Au Rajasthan, grâce à un contact en France, j’ai rencontré le directeur d’un petit atelier de couture. Une vingtaine de personnes y travaillent : 2 "masters" qui prennent les commandes dessinent les patrons, ceux qui les préparent, ceux qui les découpent, les couturiers derrière les machines (tous des hommes) ainsi que 3 femmes chargées du contrôle qualité.  J’ai passé plusieurs jours à leurs côtés, car notre salle de réunion jouxtait l’atelier de couture que j’étais amenée à traverser et retraverser depuis la salle de réunion vers une grande pièce de stockage quand je voulais choisir le tissu une fois que le « sample » du modèle que j’avais créé était prêt. Cette pièce servait aussi à la découpe sur une grande et longue table.
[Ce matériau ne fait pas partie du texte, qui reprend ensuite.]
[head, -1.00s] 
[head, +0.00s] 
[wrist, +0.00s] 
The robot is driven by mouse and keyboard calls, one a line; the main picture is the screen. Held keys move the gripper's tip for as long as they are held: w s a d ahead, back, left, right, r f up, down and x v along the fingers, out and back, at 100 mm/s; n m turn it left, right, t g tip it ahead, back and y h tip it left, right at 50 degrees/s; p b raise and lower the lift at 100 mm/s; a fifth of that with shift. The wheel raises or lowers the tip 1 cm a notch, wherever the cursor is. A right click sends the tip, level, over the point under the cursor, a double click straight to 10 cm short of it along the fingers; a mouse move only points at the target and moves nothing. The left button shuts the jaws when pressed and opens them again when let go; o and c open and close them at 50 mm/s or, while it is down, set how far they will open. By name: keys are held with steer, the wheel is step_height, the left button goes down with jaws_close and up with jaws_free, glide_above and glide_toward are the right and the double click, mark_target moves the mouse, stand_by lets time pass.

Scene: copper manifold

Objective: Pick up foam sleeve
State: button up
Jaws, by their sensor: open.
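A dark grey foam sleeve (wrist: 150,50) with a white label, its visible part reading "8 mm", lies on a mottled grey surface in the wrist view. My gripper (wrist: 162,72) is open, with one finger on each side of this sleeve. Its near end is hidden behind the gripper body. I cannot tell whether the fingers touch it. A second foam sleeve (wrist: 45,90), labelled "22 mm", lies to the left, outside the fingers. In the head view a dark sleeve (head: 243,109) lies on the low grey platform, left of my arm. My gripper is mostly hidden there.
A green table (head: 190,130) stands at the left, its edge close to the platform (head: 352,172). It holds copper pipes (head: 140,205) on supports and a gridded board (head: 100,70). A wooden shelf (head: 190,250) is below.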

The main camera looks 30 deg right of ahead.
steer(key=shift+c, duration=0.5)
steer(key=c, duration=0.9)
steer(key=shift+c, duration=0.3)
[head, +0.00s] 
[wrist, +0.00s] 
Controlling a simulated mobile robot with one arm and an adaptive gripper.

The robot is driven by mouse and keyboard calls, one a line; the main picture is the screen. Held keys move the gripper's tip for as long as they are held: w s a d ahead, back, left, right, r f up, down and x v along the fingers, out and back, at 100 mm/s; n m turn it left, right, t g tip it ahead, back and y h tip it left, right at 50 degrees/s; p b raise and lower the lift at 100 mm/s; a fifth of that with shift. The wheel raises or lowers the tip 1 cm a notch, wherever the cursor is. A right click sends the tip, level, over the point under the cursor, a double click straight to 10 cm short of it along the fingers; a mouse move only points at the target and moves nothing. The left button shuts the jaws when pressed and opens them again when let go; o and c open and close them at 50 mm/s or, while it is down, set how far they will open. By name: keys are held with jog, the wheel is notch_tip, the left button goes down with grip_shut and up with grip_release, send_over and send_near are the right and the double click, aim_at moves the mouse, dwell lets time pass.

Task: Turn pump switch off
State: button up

L’ambiance de travail au sein de l’atelier m’a paru excellente avec des échanges cordiaux, des discussions, des rires. L’espace confortable et climatisé possède une fenêtre qui donne sur de la verdure. Voilà pour les conditions de travail mais il reste que les salaires sont modestes. Mon rêve est de pouvoir avoir mon propre atelier de création avec des artisans mieux payés.

Le directeur nous a aussi emmenés à Sanganer, où j’ai pu visiter un artisan imprimeur qui travaillait à l’étage de sa maison. C’est là que j’ai compris que cette proximité entre la vie et le travail était une réalité très répandue.

Car en fait, beaucoup d’artisans travaillent chez eux. Cela a été encore plus visible une fois arrivés au Gujarat. Nous avons rencontré des tisseurs qui œuvrent en famille —le père, le fils avec plusieurs bâtiments dont un où ils ont chacun leur métier à tisser, des pièces ouvertes sur la nature, bien ventées pour résister à la chaleur. Ou encore des imprimeurs qui, là encore travaillaient chez eux dans des espaces où se trouvaient plusieurs bâtiments en plus de la maison d’habitation pour les différentes étapes de l’imprimerie.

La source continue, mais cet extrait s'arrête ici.